On ne le connaît même pas ! Nous demandons tous, à un moment donné ou à une autre, qu’il y ait un renouvellement du personnel politique. Il y en assez de voir toujours les mêmes têtes, disons-nous alors, convaincus du bien-fondé de cette affirmation. Mais que vienne à passer un nouveau venu, inconnu au bataillon, et nous serons alors unanimes – ou presque-, pour dénoncer cet intrus, qui vient prétendre à la consécration par les urnes alors même que nous ne le connaissons pas. Quelle outrecuidance, quelle vanité ! C’était mieux avant… au temps des dinosaures politiques (dont nous ne voulons plus).

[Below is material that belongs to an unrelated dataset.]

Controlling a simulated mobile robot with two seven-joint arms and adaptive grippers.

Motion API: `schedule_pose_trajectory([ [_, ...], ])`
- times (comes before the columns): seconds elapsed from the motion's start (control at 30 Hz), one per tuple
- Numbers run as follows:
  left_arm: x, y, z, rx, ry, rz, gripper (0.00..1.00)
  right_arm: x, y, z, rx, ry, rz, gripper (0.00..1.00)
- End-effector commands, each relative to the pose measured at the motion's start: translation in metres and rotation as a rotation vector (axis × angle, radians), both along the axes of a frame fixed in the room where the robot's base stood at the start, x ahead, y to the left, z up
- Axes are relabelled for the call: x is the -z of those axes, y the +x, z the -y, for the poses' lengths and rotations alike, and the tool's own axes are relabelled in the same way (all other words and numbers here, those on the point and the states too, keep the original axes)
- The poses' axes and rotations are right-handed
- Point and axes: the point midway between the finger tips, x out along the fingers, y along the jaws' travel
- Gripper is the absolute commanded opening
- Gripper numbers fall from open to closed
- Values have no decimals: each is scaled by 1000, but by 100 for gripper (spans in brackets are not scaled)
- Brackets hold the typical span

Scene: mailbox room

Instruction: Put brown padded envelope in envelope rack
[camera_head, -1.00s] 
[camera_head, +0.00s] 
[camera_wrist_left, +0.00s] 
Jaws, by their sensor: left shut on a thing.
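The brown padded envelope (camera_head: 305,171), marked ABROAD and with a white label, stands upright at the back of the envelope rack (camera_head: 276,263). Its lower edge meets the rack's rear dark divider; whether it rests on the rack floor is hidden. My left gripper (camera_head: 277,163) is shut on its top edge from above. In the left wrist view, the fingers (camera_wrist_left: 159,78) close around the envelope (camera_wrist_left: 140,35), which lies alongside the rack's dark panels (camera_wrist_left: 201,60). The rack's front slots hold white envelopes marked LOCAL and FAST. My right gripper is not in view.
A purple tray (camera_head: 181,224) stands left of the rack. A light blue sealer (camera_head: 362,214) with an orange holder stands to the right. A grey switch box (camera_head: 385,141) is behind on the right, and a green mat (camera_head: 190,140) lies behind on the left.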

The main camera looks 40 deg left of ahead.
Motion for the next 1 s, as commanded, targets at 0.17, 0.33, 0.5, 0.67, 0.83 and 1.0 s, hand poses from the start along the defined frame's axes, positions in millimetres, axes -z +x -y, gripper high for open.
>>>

On ne le voit que pour les campagnes électorales, il n’est jamais sur le terrain ! Ils sont tous pareils ces politicards, on ne les voit qu’au moment où ils ont besoin des suffrages, avec de grands sourires, serrant des mains. Je serais tenté de dire : heureusement ! Snober les électeurs en leur faisant la tête serait de toute évidence assez peu porteur. Mais, surtout, imagine-t-on un élu qui aurait le temps de parcourir l’ensemble de sa circonscription à longueur d’année alors même qu’il se trouve aux responsabilités ? Plus on le voit trainer dans la rue, moins l’élu consacre de temps à sa tâche, cela relève de l’évidence. Jadis, ils cumulaient les mandats et pourtant on les voyait beaucoup plus sur le terrain ! Eh bien oui, justement, on les voyait beaucoup sur le terrain… c’était vraiment mieux pour l’avancée des projets ?

On veut quelqu’un comme nous ! Nous sommes unanimes ! Il nous faut quelqu’un qui partage notre vie, qui connaisse nos problèmes, qui se comporte comme nous. Malheur à lui, toutefois, s’il vient à prononcer un mot de travers, à avoir un geste d’humeur, à n’avoir pas la coiffe parfaitement ordonnée, s’il prétend à un week-end en famille ou à des vacances à l’étranger. Nous attendons de nos représentants une perfection qui ne nous caractérise nullement ! En plus, affirmons-nous assez facilement, leur niveau général baisse. Les élus sont de moins en moins compétents ! Mais si était-ce, tout simplement, parce qu’ils nous ressemblent de plus en plus ? ça devait être mieux avant, quand ils constituaient une caste à part, intouchable et refermée sur elle-même, à laquelle nul n’avait accès.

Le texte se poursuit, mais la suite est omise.